右のメヒカリ唐揚げも最高ですね。サクッと噛んだ後にふわっとした身の食感、淡白なようでいて最後ちょっと風味が残る。酒が進むな。さらにはヤナギガレイと聞いた気がする煮付け。これだけでお腹いっぱいになるかと思うほどの身の詰まり方。満腹感さえなければ無限に食べられそう。本当は熱いうちに手を付けたかったが、お魚いっぱいすぎてなかなか手が回らなかった。

濃厚などぶ汁がたまりません

そのうちにどぶ汁ができあがった。あんこう鍋との違いは、あん肝を溶かした濃厚なスープにある。もともとは水を使わずに作ったというから相当な濃厚さだ。
どぶ汁
当館のどぶ汁はあんこうと大根だけが入っている。今宵これらの料理を前にして、野菜のかさでお腹が膨れるのは避けたいし、むしろあんこう一本でストレート勝負してくれた方がこちらもありがたい。久しぶりにぷるぷるのあんこうを堪能した。北茨城まで来た甲斐があったよ。

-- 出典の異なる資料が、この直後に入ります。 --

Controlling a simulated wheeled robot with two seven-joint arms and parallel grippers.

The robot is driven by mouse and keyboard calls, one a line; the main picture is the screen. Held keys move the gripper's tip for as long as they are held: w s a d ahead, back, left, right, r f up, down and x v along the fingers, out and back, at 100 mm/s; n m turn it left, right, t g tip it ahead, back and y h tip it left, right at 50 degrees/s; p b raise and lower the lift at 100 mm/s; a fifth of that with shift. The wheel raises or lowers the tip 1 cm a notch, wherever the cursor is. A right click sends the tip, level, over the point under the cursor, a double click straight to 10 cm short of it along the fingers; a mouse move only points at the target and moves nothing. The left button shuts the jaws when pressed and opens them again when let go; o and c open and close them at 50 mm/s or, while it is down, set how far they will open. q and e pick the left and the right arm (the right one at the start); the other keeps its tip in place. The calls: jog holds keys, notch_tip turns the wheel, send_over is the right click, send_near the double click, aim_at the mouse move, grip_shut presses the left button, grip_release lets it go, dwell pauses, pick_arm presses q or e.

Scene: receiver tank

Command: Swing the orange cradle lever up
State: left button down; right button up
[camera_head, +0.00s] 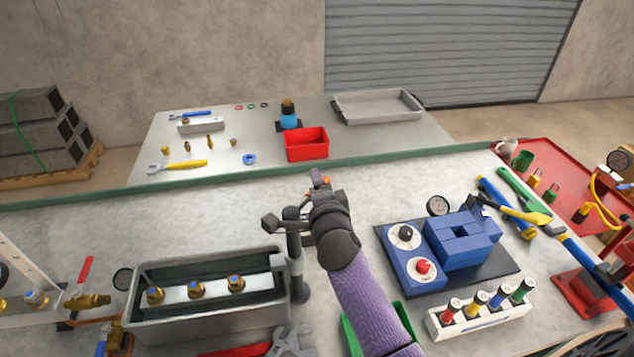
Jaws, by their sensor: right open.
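My right arm in its purple sleeve reaches up from the bottom, and my right gripper (319,181) is at the middle of the workbench, near its far edge. Its jaws are open, seen from behind and partly covered by the dark wrist. A small orange patch (326,179) shows right at the fingertips. I cannot tell whether it is the orange cradle lever or whether the gripper touches it. The rest of the lever and any cradle are hidden by the hand. My left gripper is not in view.
A grey post with a side handle (295,262) stands just left of my right arm, beside a metal tank (205,324) with brass fittings. A blue block device (462,240) and a white rack (480,321) are to the right. The bench's left middle is clear.

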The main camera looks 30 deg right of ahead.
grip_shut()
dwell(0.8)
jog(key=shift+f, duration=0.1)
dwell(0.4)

右奥の蓋をした台の物は…忘れた、すまん。とにかく目前の料理は完食したものの、やはりお腹パンパン状態になって締めのご飯は一粒も食べられなかった。デザートのババロアは部屋に持って帰って翌朝食べた。

朝食はオーソドックスに

夜はもうただただ満腹感で、朝目が覚めると、どうにか胃袋に空きができていた(なのでババロアを片付けることができた)。同じ大広間の同じ席に用意されていた朝食がこちら。
かね久の朝食
おー、これならいけるかな。ご飯は自分で好きな量をよそう方式。ねんのため抑え気味にしておいた。玉子は温泉玉子。焼き魚はかれい。味噌汁の具はいわしと思われるつみれ。

前夜がかなりのボリュームだっただけに、もう消化したと油断せず、ゆっくり慎重に食べていった。急に胃がズーンとくるとまずいからね。それくらい夕食のお魚づくしはすごかったのだ。

 * * *

おひとりさまを泊めてくれて、あんこうも食べさせてくれる貴重なお宿・かね久。あんこうは2人前からという旅館や食堂が結構多いんですよ。あんこう狙いの温泉一人旅を思い描いてもなかなか実現しにくい世の中で、とても頼りになる存在だ。

メヒカリなど他の魚料理もさすがのうまさ。上では量を強調してしまったが、漁師町ならではの味は今冬のいい思い出になった。